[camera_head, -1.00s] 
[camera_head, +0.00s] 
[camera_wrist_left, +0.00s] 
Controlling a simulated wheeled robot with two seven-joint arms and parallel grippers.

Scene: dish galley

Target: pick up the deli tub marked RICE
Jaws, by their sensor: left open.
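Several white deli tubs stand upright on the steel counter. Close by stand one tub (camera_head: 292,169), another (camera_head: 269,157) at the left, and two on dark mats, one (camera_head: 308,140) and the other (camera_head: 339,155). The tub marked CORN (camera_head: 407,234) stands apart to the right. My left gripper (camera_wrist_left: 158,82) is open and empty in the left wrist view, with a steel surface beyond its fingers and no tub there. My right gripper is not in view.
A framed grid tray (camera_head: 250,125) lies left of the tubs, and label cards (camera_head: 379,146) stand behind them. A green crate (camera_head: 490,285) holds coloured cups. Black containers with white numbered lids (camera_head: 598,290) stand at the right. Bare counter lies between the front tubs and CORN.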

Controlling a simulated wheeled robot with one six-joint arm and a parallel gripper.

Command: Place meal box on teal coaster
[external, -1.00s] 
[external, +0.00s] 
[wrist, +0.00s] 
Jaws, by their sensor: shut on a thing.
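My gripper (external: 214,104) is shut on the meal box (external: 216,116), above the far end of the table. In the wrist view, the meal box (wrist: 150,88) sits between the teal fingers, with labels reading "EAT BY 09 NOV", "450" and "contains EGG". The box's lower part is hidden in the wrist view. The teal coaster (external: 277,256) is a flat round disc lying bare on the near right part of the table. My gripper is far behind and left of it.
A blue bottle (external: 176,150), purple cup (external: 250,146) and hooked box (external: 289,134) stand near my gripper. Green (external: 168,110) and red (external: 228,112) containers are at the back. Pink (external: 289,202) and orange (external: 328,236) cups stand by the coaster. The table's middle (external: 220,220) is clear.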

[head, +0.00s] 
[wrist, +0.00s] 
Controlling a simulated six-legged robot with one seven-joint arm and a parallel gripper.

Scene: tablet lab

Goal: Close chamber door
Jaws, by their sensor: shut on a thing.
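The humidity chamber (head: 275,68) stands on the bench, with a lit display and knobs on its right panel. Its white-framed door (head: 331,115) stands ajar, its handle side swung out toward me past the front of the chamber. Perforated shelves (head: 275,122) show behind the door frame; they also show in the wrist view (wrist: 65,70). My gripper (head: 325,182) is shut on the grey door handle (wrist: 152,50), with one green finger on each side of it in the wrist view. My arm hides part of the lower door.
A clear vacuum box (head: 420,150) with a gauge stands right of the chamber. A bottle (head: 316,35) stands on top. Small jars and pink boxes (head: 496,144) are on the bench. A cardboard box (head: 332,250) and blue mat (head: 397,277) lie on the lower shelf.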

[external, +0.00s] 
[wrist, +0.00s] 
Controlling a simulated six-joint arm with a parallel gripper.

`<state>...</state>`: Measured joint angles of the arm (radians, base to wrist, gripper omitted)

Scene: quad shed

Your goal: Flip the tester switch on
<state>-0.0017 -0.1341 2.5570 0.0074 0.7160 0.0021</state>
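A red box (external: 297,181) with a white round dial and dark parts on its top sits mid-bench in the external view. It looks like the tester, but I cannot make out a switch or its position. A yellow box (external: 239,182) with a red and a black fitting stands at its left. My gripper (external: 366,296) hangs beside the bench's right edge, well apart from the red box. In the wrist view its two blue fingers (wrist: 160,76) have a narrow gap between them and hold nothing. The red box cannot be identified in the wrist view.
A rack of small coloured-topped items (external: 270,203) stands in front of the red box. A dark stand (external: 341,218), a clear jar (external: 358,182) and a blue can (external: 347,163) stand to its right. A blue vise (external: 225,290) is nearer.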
____
» **TASK REQUIREMENTS**
Beginning at the line where "Controlling a simulated six-joint" appears, extract each line through the end of the data above; keep them exact and include nothing else.

» **ANSWER TO THE TASK**
Controlling a simulated six-joint arm with a parallel gripper.

`<state>...</state>`: Measured joint angles of the arm (radians, base to wrist, gripper omitted)

Scene: quad shed

Your goal: Flip the tester switch on
<state>-0.0017 -0.1341 2.5570 0.0074 0.7160 0.0021</state>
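A red box (external: 297,181) with a white round dial and dark parts on its top sits mid-bench in the external view. It looks like the tester, but I cannot make out a switch or its position. A yellow box (external: 239,182) with a red and a black fitting stands at its left. My gripper (external: 366,296) hangs beside the bench's right edge, well apart from the red box. In the wrist view its two blue fingers (wrist: 160,76) have a narrow gap between them and hold nothing. The red box cannot be identified in the wrist view.
A rack of small coloured-topped items (external: 270,203) stands in front of the red box. A dark stand (external: 341,218), a clear jar (external: 358,182) and a blue can (external: 347,163) stand to its right. A blue vise (external: 225,290) is nearer.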

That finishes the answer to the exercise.